Thermostat for implicit midpoint

[ddahlbom]

This PR adds a thermostat to the implicit midpoint integrator. The interface changes are minimal: ImplicitMidpoint now optionally takes kT and λ. By default both these keywords are set to zero.

All the finite temperature sampling tests (against analytical solutions for anisotropies, spin chains, etc.) now also exercise the implicit midpoint integrator.

We may in the future wish to redo some naming. (Having Langevin specify a Heun integrator makes less sense now.) But these changes should not break anyone's code and they will hopefully be useful to @Lazersmoke's efforts.

[ddahlbom]

Will update docstrings soon.

[Lazersmoke]

Thanks David!! This will be really helpful :)

[kbarros]

Looks very nice to me. The only question I have is about whether this slows down some workflows -- ImplicitMidpoint timesteps will be the bottleneck for many calculations. If so, there is an optimization idea in comment above.

[ddahlbom]

Yes, I was concerned about that too. I'll make the change you suggested and do some simple benchmarking. I guess if it is noticeably slower, we can go back to dispatching on the type level (so instead of relying on branch prediction we just do one function lookup). Maybe have an ImplicitMidpointLangevin integrator and revert back to the prior meaning for ImplicitMidpoint.

[ddahlbom]

I took a simple system (S=1, one exchange, onsite anisotropy), thermalized it, and benched two versions of the step function: (1) The original code; and (3) the new code with suggested optimizations and λ and kT set to zero.

For dipole:

Reference           -- 46.667 μs
New Code            -- 48.666 μs

For SU(N)

Reference           -- 93.667 μs
New Code            -- 107.292 μs

We see a slight slowdown in dipole mode and a serious slowdown in SU(N) mode. Perhaps this makes it worthwhile to keep around the old ImplicitMidpoint (with no thermostat) and add an ImplicitMidpointLangevin.

Sound reasonable?

[ddahlbom]

It turns out the main reason for the performance regression was the fact that the new approach added a call to proj in all cases, even when lambda and kT were zero.
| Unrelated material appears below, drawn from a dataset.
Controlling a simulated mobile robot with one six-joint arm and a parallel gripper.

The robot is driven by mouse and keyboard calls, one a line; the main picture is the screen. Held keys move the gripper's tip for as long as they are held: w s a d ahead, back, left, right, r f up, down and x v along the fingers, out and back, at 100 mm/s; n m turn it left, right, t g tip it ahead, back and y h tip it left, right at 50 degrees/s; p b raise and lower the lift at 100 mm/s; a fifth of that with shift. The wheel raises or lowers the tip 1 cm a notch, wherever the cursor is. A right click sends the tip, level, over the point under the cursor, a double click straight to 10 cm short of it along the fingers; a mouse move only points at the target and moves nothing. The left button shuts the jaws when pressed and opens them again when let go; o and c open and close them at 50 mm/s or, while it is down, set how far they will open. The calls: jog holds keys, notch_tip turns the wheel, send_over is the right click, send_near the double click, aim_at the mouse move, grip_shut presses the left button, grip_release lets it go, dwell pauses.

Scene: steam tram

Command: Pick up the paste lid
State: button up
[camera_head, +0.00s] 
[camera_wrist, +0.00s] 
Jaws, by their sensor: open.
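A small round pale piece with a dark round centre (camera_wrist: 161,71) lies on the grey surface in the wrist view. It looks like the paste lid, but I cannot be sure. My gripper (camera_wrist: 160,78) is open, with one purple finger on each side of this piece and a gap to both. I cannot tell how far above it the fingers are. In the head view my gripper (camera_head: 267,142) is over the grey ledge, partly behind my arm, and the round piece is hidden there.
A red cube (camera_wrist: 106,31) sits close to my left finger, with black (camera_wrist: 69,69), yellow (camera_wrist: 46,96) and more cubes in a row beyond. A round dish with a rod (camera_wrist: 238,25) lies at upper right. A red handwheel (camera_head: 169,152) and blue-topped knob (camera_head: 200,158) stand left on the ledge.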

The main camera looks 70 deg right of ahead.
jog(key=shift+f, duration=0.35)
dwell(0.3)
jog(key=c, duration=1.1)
The current approach includes a few more branching conditions. The big branching condition is based on whether lambda is nonzero.

These conditionals are kind of ugly, but the result is: no new type, and no performance regression.

[kbarros]

I added some commits that fully unify the dipole and SU(N) integration schemes (both Heun and implicit midpoint). This implementation also avoids code redundancy.
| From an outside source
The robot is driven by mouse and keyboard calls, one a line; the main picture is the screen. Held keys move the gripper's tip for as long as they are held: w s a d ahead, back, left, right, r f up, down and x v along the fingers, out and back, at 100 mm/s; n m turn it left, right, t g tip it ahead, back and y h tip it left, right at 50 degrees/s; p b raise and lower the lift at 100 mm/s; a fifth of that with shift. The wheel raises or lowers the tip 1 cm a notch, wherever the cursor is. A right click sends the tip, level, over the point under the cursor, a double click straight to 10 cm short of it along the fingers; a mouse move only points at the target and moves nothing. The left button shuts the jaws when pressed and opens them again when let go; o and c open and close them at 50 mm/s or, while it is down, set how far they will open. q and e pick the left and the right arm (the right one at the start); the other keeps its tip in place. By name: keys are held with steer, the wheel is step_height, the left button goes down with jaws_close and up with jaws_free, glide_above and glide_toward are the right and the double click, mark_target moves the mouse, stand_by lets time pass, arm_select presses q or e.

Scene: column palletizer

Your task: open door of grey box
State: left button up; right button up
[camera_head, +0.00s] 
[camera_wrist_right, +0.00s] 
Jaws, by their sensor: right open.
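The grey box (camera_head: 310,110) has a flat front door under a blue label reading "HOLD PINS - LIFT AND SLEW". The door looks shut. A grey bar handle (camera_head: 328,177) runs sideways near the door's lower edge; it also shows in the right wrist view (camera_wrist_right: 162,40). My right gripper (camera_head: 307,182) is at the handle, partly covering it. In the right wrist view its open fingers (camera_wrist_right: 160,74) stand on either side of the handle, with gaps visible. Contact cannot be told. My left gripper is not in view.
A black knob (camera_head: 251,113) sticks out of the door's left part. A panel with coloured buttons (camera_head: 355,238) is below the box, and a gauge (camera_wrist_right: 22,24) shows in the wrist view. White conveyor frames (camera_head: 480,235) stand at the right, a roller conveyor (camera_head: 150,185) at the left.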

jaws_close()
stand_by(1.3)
Because the convergence check is slightly modified, it was necessary to recompute the reference data for "Sampled correlations reference".

According to the benchmark below, performance is preserved for implicit midpoint without Langevin thermostat.

using Sunny, BenchmarkTools

latvecs = lattice_vectors(1, 10, 10, 90, 90, 90)
cryst = Crystal(latvecs, [[0,0,0]])

# Modify for :dipole or :SUN
sys = System(cryst, (1000, 1, 1), [SpinInfo(1, g=2, S=1)], :SUN)
set_exchange!(sys, -1, Bond(1, 1, (1, 0, 0)))
randomize_spins!(sys)

integrator = ImplicitMidpoint(0.02; atol=1e-5)
# suggest_timestep(sys, integrator; tol=1e-3)

function f(sys, integrator)
    randomize_spins!(sys)
    for _ in 1:100
        step!(sys, integrator)
    end
end

integrator.λ = 0
integrator.kT = 0
@btime f(sys, integrator)
# :SUN with S=1
# (new) 14.4 ms <- 14.58 ms (old)
# :dipole
# (new) 6.27 ms <- 6.30 ms (old)

integrator.λ = 0.0001
integrator.kT = 0
@btime f(sys, integrator)
# :SUN with S=1 :: 16.95 ms
# :dipole       :: 6.825 ms

integrator.λ = 0.0001
integrator.kT = 0.0001
@btime f(sys, integrator)
# :SUN with S=1 :: 18.7 ms
# :dipole       :: 7.62 ms

[kbarros]

Thanks a lot for the nice suggestions @ddahlbom. Please let me know if everything is addressed with the recent commits.

[ddahlbom]

Looks great to me.